Over 1,000 percent more East Mamprusi women registered for PFJ in 2018
- On October 7, 2019
While it is estimated that over 70 percent of women in Ghana are engaged in agriculture production, processing and marketing, very few women were registered for the government’s Planting for Food (PFJ) program during the 2017 farming season.
In the East Mampurusi District, women represented only 13 percent of the farmers who benefited from PFJ in 2017. The district’s farming community of Burugu had not a single woman registered to benefit.
This came to light during engagement with direct beneficiaries of PFJ in April 2018. The engagement took place at a community scorecard monitoring exercise conducted by SEND GHANA as part of the Northern Ghana Governance Project (NGG) and its lead CSO for East Mamprusi, the Presbyterian Agriculture Station (PAS).
Daniel Achiri, the CSO lead for East Mampurusi, formally wrote to the district director of agriculture to urge the department to register more women smallholder farmers as beneficiaries of PFJ for the 2018 farming season. “It is sad that we have a lot of women in the district who are into farming yet very few benefited as compared to the men in 2017 farming season. If we actually want to empower the women, then we have to properly target them to benefit from the services of the PFJ program, said Achiri.”
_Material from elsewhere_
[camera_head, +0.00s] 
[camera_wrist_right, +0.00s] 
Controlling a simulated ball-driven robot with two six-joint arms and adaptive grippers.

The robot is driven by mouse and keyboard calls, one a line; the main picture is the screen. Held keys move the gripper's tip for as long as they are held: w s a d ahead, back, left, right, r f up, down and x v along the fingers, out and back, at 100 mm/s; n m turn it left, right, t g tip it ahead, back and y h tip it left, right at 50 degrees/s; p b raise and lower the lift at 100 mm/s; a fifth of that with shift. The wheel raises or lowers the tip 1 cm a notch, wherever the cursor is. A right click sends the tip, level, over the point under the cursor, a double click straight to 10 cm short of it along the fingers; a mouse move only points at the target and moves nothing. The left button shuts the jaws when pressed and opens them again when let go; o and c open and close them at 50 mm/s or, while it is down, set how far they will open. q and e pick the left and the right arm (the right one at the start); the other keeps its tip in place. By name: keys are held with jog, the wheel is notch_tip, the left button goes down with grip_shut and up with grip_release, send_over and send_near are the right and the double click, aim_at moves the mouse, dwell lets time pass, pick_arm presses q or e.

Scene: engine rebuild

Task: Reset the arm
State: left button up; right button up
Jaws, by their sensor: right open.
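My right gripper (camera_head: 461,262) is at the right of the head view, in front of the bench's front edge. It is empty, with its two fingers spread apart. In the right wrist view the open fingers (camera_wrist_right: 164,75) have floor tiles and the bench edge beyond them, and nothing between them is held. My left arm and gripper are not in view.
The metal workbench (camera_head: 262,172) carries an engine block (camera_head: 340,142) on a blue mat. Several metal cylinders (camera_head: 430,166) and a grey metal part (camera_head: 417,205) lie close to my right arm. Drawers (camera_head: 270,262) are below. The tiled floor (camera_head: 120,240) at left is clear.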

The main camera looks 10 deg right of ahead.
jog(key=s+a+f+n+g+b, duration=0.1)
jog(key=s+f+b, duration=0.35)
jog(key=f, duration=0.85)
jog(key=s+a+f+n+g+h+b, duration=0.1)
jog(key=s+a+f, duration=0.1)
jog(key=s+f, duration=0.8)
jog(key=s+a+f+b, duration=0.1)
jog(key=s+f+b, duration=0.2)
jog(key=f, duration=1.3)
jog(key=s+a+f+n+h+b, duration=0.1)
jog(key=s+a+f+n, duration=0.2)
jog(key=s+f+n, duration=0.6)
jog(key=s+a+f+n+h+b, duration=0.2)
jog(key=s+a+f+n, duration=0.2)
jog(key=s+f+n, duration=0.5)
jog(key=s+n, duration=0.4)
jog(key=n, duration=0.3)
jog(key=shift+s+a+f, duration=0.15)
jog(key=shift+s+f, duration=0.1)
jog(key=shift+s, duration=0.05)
Upon subsequent engagements, the department of agriculture responded to Achiri’s call and deployed available staff to register farmers for PFJ, especially women.
Since then, there has been a significant increase in women registered for PFJ in the district. The number of women beneficiaries of the program in the district has risen from 150 in 2017 to 1,800 in 2018, representing an increase of 1,100 percent. The women subsequently accessed PFJs’ inputs and that contributed to increasing their yields for the 2018 crop season.
“At the recently held district interface meeting to assess the 2018 Planting for Food and Jobs programme using community score card, the women generally revealed they had good yields for the season”, Achiri revealed.